[Records contained in a dataset]
########

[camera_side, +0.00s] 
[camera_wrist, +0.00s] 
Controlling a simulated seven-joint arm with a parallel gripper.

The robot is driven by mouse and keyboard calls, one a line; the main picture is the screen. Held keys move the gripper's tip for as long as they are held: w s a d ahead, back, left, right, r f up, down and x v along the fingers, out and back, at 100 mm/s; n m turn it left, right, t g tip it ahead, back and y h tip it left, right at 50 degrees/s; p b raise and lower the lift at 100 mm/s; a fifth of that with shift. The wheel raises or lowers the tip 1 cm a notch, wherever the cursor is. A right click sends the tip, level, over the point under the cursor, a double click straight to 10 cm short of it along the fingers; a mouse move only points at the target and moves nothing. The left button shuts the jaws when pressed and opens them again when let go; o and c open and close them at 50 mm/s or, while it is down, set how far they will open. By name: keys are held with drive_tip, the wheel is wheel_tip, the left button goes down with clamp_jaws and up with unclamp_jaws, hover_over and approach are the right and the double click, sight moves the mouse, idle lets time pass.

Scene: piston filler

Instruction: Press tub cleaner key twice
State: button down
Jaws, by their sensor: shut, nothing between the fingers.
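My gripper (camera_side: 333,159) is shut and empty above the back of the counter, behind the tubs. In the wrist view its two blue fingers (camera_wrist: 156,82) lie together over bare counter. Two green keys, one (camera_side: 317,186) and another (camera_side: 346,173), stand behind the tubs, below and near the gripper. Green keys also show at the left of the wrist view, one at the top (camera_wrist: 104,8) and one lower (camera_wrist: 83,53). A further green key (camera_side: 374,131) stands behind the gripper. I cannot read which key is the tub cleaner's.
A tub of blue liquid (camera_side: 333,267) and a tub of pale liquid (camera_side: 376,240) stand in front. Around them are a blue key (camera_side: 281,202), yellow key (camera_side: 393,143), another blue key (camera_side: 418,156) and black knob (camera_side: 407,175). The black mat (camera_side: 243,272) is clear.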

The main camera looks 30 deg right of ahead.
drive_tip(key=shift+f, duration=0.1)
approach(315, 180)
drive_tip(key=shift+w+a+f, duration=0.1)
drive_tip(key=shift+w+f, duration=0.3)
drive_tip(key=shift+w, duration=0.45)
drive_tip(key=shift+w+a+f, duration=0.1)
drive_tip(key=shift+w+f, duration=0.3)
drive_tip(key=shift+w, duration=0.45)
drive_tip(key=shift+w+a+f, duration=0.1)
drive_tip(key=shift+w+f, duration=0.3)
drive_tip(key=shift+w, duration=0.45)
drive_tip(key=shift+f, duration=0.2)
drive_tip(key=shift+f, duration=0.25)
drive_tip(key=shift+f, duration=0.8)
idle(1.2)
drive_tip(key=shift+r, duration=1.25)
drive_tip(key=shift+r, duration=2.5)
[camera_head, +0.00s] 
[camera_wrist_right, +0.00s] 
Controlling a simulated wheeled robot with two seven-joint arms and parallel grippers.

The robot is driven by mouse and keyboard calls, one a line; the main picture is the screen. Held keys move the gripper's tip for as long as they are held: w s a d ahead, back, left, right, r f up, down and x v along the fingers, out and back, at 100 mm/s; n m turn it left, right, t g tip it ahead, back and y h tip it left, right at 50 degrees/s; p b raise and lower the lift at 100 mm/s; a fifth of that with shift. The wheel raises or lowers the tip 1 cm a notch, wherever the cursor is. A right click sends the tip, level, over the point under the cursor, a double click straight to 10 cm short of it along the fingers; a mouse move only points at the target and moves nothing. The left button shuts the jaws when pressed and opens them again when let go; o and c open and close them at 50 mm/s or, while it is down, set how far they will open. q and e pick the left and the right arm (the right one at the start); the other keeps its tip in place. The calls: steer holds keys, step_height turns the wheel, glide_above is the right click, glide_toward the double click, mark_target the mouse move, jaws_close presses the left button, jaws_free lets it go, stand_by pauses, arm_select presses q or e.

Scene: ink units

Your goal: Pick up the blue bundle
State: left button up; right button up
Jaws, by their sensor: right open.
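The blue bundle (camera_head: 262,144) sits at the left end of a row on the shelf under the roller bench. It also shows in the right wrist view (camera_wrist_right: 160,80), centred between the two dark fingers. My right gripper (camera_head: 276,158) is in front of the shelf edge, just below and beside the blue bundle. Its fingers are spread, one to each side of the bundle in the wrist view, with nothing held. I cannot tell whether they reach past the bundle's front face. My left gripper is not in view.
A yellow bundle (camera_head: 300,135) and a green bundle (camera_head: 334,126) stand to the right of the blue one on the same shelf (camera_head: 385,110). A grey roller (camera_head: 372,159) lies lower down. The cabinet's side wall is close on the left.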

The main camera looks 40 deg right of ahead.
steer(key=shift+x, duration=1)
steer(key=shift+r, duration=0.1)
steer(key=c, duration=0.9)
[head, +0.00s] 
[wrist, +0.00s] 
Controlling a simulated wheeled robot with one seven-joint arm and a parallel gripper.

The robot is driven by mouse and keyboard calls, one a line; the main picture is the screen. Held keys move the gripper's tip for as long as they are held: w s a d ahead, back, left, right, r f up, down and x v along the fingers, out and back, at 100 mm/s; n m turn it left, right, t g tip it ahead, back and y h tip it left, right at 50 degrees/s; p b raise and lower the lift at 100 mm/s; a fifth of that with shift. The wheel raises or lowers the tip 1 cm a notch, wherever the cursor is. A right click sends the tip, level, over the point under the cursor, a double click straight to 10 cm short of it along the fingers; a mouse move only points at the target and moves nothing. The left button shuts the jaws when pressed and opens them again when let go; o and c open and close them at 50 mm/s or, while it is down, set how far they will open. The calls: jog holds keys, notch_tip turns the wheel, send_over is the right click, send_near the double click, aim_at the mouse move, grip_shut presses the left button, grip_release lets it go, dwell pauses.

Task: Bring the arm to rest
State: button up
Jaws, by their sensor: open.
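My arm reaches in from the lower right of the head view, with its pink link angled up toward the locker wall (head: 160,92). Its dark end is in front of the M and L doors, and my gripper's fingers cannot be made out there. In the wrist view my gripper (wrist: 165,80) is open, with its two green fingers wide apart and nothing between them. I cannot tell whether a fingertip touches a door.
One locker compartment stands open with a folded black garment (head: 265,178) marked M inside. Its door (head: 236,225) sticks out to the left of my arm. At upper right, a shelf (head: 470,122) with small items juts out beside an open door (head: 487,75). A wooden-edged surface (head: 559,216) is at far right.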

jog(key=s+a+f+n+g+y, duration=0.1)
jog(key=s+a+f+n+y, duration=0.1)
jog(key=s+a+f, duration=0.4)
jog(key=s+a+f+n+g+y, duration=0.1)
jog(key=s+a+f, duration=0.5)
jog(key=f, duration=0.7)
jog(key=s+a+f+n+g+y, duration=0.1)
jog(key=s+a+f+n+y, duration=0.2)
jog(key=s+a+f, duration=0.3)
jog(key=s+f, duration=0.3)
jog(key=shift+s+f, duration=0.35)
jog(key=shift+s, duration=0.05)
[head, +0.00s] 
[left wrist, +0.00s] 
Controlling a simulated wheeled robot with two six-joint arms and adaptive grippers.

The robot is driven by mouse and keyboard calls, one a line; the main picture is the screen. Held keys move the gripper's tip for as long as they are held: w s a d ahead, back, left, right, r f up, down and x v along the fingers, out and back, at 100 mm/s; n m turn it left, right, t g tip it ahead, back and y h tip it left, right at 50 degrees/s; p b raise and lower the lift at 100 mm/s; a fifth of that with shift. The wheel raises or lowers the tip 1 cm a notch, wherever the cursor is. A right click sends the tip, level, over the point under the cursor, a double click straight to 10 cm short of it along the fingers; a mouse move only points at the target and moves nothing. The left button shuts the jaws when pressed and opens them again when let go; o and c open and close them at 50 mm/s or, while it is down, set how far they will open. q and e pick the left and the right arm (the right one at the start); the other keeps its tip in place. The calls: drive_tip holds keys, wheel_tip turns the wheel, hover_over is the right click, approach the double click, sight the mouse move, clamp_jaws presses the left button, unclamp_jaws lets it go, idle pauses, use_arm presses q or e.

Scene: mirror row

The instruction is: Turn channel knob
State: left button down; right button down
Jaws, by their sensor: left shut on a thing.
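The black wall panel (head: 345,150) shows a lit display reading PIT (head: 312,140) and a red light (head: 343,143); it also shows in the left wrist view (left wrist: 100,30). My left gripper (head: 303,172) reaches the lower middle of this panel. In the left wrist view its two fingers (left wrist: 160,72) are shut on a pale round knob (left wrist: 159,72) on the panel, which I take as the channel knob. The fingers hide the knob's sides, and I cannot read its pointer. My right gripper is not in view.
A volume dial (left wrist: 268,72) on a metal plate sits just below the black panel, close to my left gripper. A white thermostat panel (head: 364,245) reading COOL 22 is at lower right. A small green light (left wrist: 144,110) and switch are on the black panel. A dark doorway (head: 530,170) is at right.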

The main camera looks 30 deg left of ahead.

########

WHAT YOU HAVE TO DO: Return, word for word, every line from the top of the entries down to the line that holds "State: button down", both included.

ANSWER:
[camera_side, +0.00s] 
[camera_wrist, +0.00s] 
Controlling a simulated seven-joint arm with a parallel gripper.

The robot is driven by mouse and keyboard calls, one a line; the main picture is the screen. Held keys move the gripper's tip for as long as they are held: w s a d ahead, back, left, right, r f up, down and x v along the fingers, out and back, at 100 mm/s; n m turn it left, right, t g tip it ahead, back and y h tip it left, right at 50 degrees/s; p b raise and lower the lift at 100 mm/s; a fifth of that with shift. The wheel raises or lowers the tip 1 cm a notch, wherever the cursor is. A right click sends the tip, level, over the point under the cursor, a double click straight to 10 cm short of it along the fingers; a mouse move only points at the target and moves nothing. The left button shuts the jaws when pressed and opens them again when let go; o and c open and close them at 50 mm/s or, while it is down, set how far they will open. By name: keys are held with drive_tip, the wheel is wheel_tip, the left button goes down with clamp_jaws and up with unclamp_jaws, hover_over and approach are the right and the double click, sight moves the mouse, idle lets time pass.

Scene: piston filler

Instruction: Press tub cleaner key twice
State: button down

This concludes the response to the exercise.